The Black Knights are a fairly maintenance-free heavy glove for daily use, offer better protection than the SG Mittens, don’t have the plastic-breaking problems SPES has had recently, and are just more reliable than the Michaels. They’re fairly accessible, come in at a competitive price, and offer protection generally on par with other hard-shell gloves, so it’s hard not to recommend these gloves for most people.
That said, the gloves aren’t perfect, and over time, you’ll have to watch a couple problem spots on the gloves (threading, thumb pockets, shifting top plate), and there’s that looming issue of the middle thumb plate which is at best a QC issue, and at worst an outright design weakness. I’d love to see a minor revision in the future addressing some of these issues. Of course, none of the above mods are particularly difficult or costly to do, assuming you or a friend are handy. As every heavy glove will eventually have some issue, I don’t consider the aforementioned problems dealbreakers (unlike, say, the difficulty in repairing ProGauntlets. Most people likely won’t attempt a glove mod during the warranty period, but my suggestion is to preemptively at least do the thumb plate mod as early as possible, so a failure doesn’t take your glove out of commission mid-sparring. And, even during your warranty period, I’d check the adhesion of the thumb pockets routinely, and tear them out if it feels loose, so you can reglue with a better adhesive.

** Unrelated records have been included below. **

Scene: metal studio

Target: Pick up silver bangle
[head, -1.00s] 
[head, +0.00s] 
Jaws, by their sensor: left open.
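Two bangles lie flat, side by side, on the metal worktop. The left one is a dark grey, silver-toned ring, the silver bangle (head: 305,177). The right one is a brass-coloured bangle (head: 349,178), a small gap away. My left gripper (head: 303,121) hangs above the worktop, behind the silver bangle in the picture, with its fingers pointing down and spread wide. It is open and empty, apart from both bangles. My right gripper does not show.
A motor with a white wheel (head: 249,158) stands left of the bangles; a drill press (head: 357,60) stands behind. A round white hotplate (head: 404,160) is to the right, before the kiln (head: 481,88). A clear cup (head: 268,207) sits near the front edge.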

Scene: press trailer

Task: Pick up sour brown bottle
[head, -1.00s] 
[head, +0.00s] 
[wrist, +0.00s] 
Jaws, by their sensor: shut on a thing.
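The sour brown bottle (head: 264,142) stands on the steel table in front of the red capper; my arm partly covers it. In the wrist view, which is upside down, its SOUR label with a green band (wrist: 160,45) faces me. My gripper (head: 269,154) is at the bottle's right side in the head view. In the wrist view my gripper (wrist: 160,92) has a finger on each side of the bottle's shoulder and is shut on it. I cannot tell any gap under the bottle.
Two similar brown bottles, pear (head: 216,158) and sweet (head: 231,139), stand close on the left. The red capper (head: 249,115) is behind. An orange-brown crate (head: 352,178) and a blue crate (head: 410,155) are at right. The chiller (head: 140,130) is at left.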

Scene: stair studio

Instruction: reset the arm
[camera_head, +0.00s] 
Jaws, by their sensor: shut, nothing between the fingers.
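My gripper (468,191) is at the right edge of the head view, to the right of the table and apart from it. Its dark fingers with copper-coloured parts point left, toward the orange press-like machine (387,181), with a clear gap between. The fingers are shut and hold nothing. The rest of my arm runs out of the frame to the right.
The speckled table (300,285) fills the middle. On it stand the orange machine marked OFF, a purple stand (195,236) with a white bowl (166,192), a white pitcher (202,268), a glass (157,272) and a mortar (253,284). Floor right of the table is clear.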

Assuming you want a plated glove to minimize impacts as much as possible, the BKs are still the go-to if lack of long-term maintenance is high on your priority list. But note that there’s enough that can go wrong if you spar hard that you’ll want a backup pair of gloves if you haven’t already modified your BKs, and you should be willing to do some do-it-yourself repairs once your gloves are out of warranty.